Joy Stick Interfacing with Arduino and LEDs in proteus

Arduino Proteus Simulation

Joy Stick Interfacing with Arduino and LEDs in proteus

In this article we will learn how to interface arduino with Joy stick and LEDs in proteus.
In the last post we will learn how to interface arduino with Automatically IN and Out sensor in proteus. You can visit our website,
I hope you appreciate my work, let’s discuss about today’s project.

Joy Stick Interfacing with Arduino and LEDs in proteus
Joy Stick Interfacing with Arduino and LEDs in proteus

Components which we use in this project are listed below:

  1. Arduino UNO
  2. Resistor variable (1k)
  3. Resistor 10k (4)
  4. LEDs (4)
  5. Jumper wires

Diagram of this project is below:

Construction of Joy Stick Interfacing with Arduino and LEDs in proteus:

  • Connect the Collector pins of Resistor variables with the +ve
  • Connect the Ammeter pins of Resistor variables with the GND
  • Connect the signal pin of resistor variable of X-Axis with the pin A1 of Arduino
  • Connect the signal pin of resistor variable of Y-Axis with the pin A0 of Arduino
  • Connect the pin 12 of Arduino with the one side of R1
  • Connect the other side of R1 with the +ve side of LED 1
  • Connect the –ve side of LED 1 with the GND
  • Connect the pin 8 of Arduino with the one side of R2
  • Connect the other side of R2 with the +ve side of LED 2
  • Connect the –ve pin of LED 2 with the GND
  • Connect the pin 11 of Arduino with the one side of R3
  • Connect the other side of R3 with the +ve side of LED 3
  • Connect the –ve pin of LED 3 with the GND
  • Connect the pin 9 of Arduino with the one side of R4
  • Connect the other side of R4 with the +ve side of LED 4
  • Connect the –ve pin of LED 4 with the GND

Working of Joy Stick Interfacing with Arduino and LEDs in proteus:

A joystick is a input device that allows users to control the movement of a cursor or other elements on a screen, such as a computer monitor or a gaming console.

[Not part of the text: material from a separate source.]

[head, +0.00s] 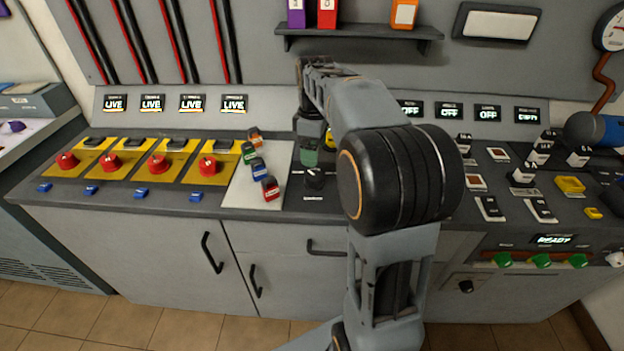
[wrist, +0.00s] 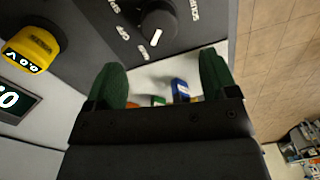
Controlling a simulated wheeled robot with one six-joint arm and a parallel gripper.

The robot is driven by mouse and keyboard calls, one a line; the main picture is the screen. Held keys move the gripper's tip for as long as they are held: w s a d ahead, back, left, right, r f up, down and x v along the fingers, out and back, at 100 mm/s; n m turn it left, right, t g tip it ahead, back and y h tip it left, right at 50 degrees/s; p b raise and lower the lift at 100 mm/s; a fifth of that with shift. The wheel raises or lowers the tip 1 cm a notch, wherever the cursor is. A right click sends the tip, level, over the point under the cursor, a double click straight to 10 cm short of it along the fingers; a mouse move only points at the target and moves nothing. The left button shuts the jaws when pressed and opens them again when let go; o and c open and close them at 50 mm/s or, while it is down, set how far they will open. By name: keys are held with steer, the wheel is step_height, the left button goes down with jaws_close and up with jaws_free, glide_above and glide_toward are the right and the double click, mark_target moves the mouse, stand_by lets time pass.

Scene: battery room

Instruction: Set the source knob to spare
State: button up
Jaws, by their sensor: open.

It consists of two potentiometers (one for the X-axis and one for the Y-axis) and a button. By moving the joystick in different directions and pressing the button, you can send various signals to a microcontroller like Arduino.

Applications of Joy Stick Interfacing with Arduino and LEDs in proteus:

  1. Gaming Controller
  2. Remote Control
  3. Pan-and-Tilt Camera
  4. Light Painting
  5. Home Automation

Advantages of Joy Stick Interfacing with Arduino and LEDs in proteus:

  1. Precise Control
  2. User Interaction
  3. Versatility
  4. Customization
  5. Educational Tool

Program code of this project is below:

/// www.projectiot123.com

 

#define Xaxis_pin A0 // Arduino pin connected to the VRx Pinzs

#define Yaxis_pin A1 // Arduino pin connected to the VRy Pin

#define SW_pin A2    // Arduino pin connected to the SW Pinz

#define X_LED_pin 8  // Arduino pin connected to the X-axis LED

#define X1_LED_pin 9 // Arduino pin connected to the X1-axis LED

#define LED_pin 10   // Arduino pin connected to the common LED

#define Y_LED_pin 11 // Arduino pin connected to the Y-axis LED

#define Y1_LED_pin 12// Arduino pin connected to the Y1-axis LED

 

int xThreshold = 32;

int x1Threshold = 700;// Set the X-axis threshold value here (adjust as needed)

int yThreshold = 30;

int y1Threshold = 700;// Set the Y-axis threshold value here (adjust as needed)

 

void setup() {

pinMode(SW_pin, INPUT_PULLUP); // Use INPUT_PULLUP for the switch input

pinMode(X_LED_pin, OUTPUT);   // Initialize the X-axis LED pin as an output

pinMode(X1_LED_pin, OUTPUT);  // Initialize the X1-axis LED pin as an output

pinMode(LED_pin, OUTPUT);     // Initialize the common LED pin as an output

pinMode(Y_LED_pin, OUTPUT);   // Initialize the Y-axis LED pin as an output

pinMode(Y1_LED_pin, OUTPUT);  // Initialize the Y1-axis LED pin as an output

Serial.begin(9600);

}

 

void loop() {

int xValue = analogRead(Xaxis_pin);

int yValue = analogRead(Yaxis_pin);

int switchState = digitalRead(SW_pin);

 

Serial.print(“X-axis: “);

Serial.print(xValue);

Serial.print(” : “);

Serial.print(“Y-axis: “);

Serial.print(yValue);

Serial.print(” : “);

Serial.print(“Switch: “);

Serial.println(switchState);

 

// Check X-axis value against thresholds

if (xValue > xThreshold) {

digitalWrite(X_LED_pin, LOW);

delay(200);

} else {

digitalWrite(X_LED_pin, HIGH);

delay (200);

}

 

if (xValue < x1Threshold) {

digitalWrite(X1_LED_pin, LOW);

delay (200);

} else {

digitalWrite(X1_LED_pin, HIGH);

delay (200);

}

 

// Check Y-axis value against thresholds

if (yValue > yThreshold) {

digitalWrite(Y_LED_pin, LOW);

delay (200);

} else {

digitalWrite(Y_LED_pin, HIGH);

delay (200);

}

 

if (yValue < y1Threshold) {

digitalWrite(Y1_LED_pin, LOW);

delay (200);

} else {

digitalWrite(Y1_LED_pin, HIGH);

delay (200);

}

 

// Check switch state

if (switchState == LOW) {

digitalWrite(LED_pin, LOW);

delay (200); // Turn on the common LED when the switch is pressed

} else {

digitalWrite(LED_pin, HIGH);delay (200);

}

 

delay(200); // Add a small delay for stability

}